L’ipotesi di sgomberare il popolo palestinese dalla Striscia di Gaza si configura come un piano di pulizia etnica. Un crimine contro l’umanità che isolerebbe gli Stati Uniti dai suoi alleati occidentali. Strana logica allucinata o mentalità immobiliarista − la geopolitica come compravendita di terreni −, le parole di Trump sono benzina sul fuoco e mettono a repentaglio la fragile tregua del conflitto israelo-palestinese che sembra già evaporare. E ridanno spago alla destra messianica israeliana
◆ L’intervento di ALESSIO LATTUCA
► Le dichiarazioni di Trump sul futuro di Gaza sono un mix di cinismo, ignoranza storica e disprezzo per il diritto internazionale. L’idea di deportare oltre due milioni di persone e trasformare Gaza in una “riviera turistica” non è solo moralmente aberrante, ma anche politicamente e logisticamente insensata. Spostare forzatamente, cioè deportare, milioni di persone è un atto che, secondo il diritto internazionale, potrebbe configurarsi come pulizia etnica o crimine contro l’umanità. In ogni caso, dove dovrebbero andare i palestinesi? Trump non lo dice chiaramente, ma suggerisce che altri Paesi (Egitto, Giordania) dovrebbero accoglierli. Tuttavia, entrambi hanno già respinto questa ipotesi.

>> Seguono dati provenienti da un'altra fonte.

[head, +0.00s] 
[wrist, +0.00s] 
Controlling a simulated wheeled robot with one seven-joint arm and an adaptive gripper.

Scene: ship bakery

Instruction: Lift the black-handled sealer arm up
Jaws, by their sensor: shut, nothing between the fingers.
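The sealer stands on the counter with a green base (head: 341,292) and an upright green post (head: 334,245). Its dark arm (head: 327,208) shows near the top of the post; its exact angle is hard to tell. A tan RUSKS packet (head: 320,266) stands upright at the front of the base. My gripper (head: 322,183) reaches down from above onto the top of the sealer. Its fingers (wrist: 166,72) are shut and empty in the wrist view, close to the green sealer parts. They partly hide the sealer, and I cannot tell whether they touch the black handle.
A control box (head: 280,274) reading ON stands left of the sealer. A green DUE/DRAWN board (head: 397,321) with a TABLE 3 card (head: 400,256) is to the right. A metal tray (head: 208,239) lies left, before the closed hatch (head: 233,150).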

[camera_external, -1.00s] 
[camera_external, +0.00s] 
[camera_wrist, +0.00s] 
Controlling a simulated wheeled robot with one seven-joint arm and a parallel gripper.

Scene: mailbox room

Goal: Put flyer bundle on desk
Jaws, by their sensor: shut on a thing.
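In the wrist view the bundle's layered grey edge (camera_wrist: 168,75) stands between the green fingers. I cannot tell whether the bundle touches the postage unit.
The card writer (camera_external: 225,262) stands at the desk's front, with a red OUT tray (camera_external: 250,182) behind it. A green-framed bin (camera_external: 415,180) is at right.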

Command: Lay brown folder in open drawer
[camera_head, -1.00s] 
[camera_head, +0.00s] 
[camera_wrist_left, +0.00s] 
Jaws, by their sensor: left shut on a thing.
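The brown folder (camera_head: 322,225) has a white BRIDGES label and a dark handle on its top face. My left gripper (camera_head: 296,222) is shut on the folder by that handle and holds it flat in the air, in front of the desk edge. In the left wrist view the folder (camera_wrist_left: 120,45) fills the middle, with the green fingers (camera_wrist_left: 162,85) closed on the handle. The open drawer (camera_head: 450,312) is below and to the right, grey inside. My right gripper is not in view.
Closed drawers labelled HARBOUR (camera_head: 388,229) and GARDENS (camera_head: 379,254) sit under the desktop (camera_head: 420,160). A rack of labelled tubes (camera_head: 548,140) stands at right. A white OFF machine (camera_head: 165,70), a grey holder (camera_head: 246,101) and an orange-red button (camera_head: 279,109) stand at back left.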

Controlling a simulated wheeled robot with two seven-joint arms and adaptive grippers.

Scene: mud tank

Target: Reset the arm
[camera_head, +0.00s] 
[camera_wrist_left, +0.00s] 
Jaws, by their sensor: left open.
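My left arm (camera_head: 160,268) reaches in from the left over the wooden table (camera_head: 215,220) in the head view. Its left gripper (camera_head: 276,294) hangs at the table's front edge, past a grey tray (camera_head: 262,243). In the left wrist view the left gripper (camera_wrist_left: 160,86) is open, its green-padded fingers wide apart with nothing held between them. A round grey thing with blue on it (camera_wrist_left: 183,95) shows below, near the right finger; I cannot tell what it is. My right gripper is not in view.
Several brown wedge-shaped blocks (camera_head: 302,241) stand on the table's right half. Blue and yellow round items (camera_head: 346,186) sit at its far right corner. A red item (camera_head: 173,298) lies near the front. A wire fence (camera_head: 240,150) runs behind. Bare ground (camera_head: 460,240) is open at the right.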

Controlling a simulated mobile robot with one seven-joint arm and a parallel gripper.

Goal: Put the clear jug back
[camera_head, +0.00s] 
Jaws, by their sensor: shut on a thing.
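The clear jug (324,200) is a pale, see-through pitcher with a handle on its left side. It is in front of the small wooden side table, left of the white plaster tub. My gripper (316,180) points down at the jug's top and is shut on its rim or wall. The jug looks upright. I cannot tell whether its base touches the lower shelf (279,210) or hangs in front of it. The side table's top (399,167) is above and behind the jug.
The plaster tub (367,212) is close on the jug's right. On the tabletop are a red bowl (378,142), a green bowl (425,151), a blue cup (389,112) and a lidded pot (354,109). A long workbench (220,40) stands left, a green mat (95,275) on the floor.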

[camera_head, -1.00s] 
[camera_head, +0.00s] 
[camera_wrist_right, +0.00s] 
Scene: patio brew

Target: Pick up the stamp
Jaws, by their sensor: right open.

È evidente che il deficit intellettuale di Trump emerge in tutta evidenza nel momento in cui dichiara di volere disporre di territori altrui. Il soggetto non considera affatto che gli Usa non possono decidere arbitrariamente il destino di Gaza e dei suoi abitanti senza il consenso dei palestinesi e degli Stati della regione. Ma procede dritto nel solco della sua strana logica. Difatti Trump ha sempre adottato un approccio semplificato e populista ai problemi internazionali. La sua mentalità da immobiliarista lo porta a vedere la geopolitica come una questione di compravendita di terreni.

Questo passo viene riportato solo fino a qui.